At a systemic level, the researchers also demonstrated the advantages of using ‘optical frequency combs’ instead of having separate laser transmitters for each frequency channel. An optical frequency comb emits light at all wavelengths simultaneously, making the transmitter very frequency stable. This makes reception of the signals much easier – and thus more energy efficient.

Energy savings can also be made through controlling fibre optic communications at the network level. By mathematically modelling the energy consumption in different network resources, data traffic can be controlled and directed so that the resources are utilised optimally. This is especially valuable if traffic varies over time, as is the case in most networks. For this, the researchers developed an optimisation algorithm which can reduce network energy consumption by up to 70%.
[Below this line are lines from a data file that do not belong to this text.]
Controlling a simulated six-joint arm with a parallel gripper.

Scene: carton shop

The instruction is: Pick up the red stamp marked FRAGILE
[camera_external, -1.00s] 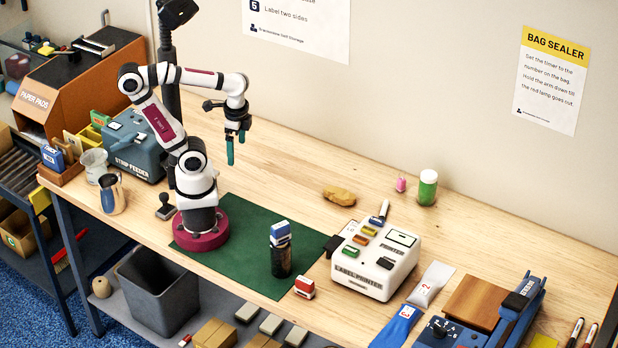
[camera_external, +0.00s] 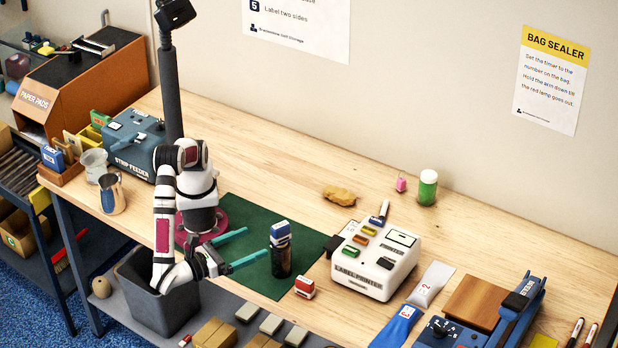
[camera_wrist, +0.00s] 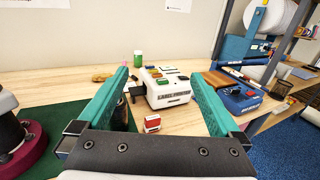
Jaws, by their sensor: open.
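A small red and white stamp (camera_external: 304,287) stands near the front edge of the table, just right of the green mat; its lettering is too small to read. In the wrist view the red stamp (camera_wrist: 152,124) shows between my fingers, ahead of the palm. My gripper (camera_external: 257,241) is open and empty, with its teal fingers pointing right, to the left of the stamp. In the wrist view my gripper (camera_wrist: 158,75) has its two fingers wide apart. Nothing touches the red stamp.
A blue and white stamp (camera_external: 281,233) sits on a dark cylinder (camera_external: 281,262) close to my fingertips, between them and the red stamp. The white label printer (camera_external: 374,262) stands to the right. The green mat (camera_external: 262,215) is clear behind my fingers.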

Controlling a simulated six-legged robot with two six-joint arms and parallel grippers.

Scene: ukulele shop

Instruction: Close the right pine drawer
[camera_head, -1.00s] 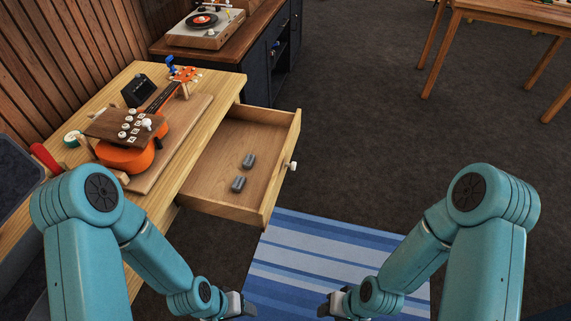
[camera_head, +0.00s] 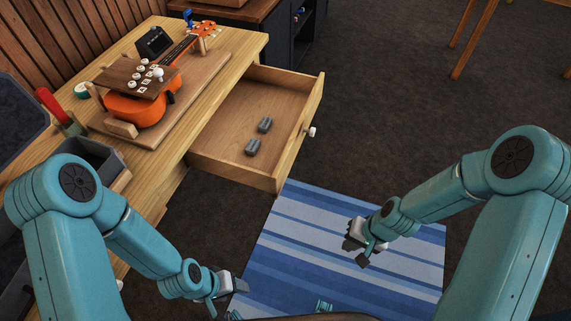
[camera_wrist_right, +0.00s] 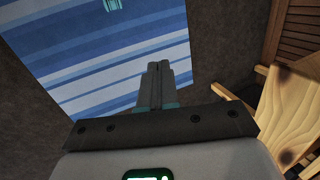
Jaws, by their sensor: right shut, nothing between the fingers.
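The right pine drawer (camera_head: 236,169) stands pulled out from the pine workbench (camera_head: 222,72), with a white knob (camera_head: 311,131) on its front. Two small grey objects (camera_head: 258,136) lie inside it. My right gripper (camera_head: 356,246) is shut and empty, over the striped rug, to the right of and nearer than the drawer front, apart from it. In the right wrist view its fingers (camera_wrist_right: 159,72) are together. My left gripper (camera_head: 236,284) is low in front of the bench, over the rug's left edge; whether its fingers are apart is unclear.
An orange ukulele (camera_head: 140,108) lies on a wooden board on the bench, with a red-handled tool (camera_head: 52,104) and a grey bin (camera_head: 92,156) nearby. A blue striped rug (camera_head: 300,220) covers the floor ahead. Dark floor (camera_head: 400,110) right of the drawer is clear.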

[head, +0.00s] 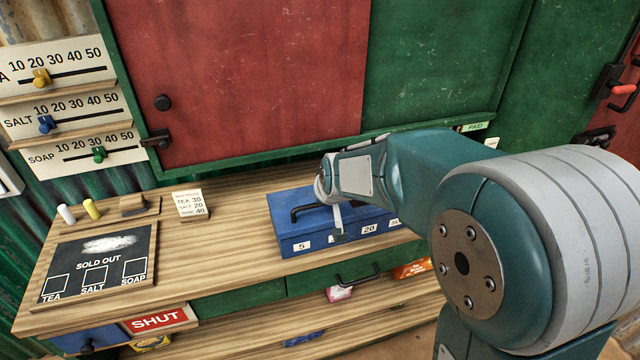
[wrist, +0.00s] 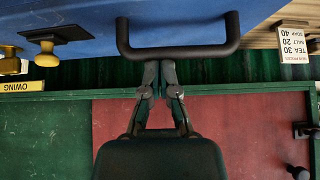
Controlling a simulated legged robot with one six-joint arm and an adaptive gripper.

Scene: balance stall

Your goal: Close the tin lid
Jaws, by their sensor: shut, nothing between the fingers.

The recipe for these successes has been the broad approach of the project, with scientists from three different research areas collaborating to find the most energy-saving overall solution possible, without sacrificing system performance.

These research breakthroughs offer great potential for making the internet of the future considerably more energy efficient. Several scientific articles have been published in the three research disciplines of optical hardware, electronics systems, and communication networks.

“Improving the energy efficiency of data transmission requires multidisciplinary competence. The challenges lie at the meeting points between optical hardware, communications science, electronic engineering and more. That’s why this project has been so successful” Erik Agrell, Professor in Communications Systems at the Department of Electrical Engineering at Chalmers, continued.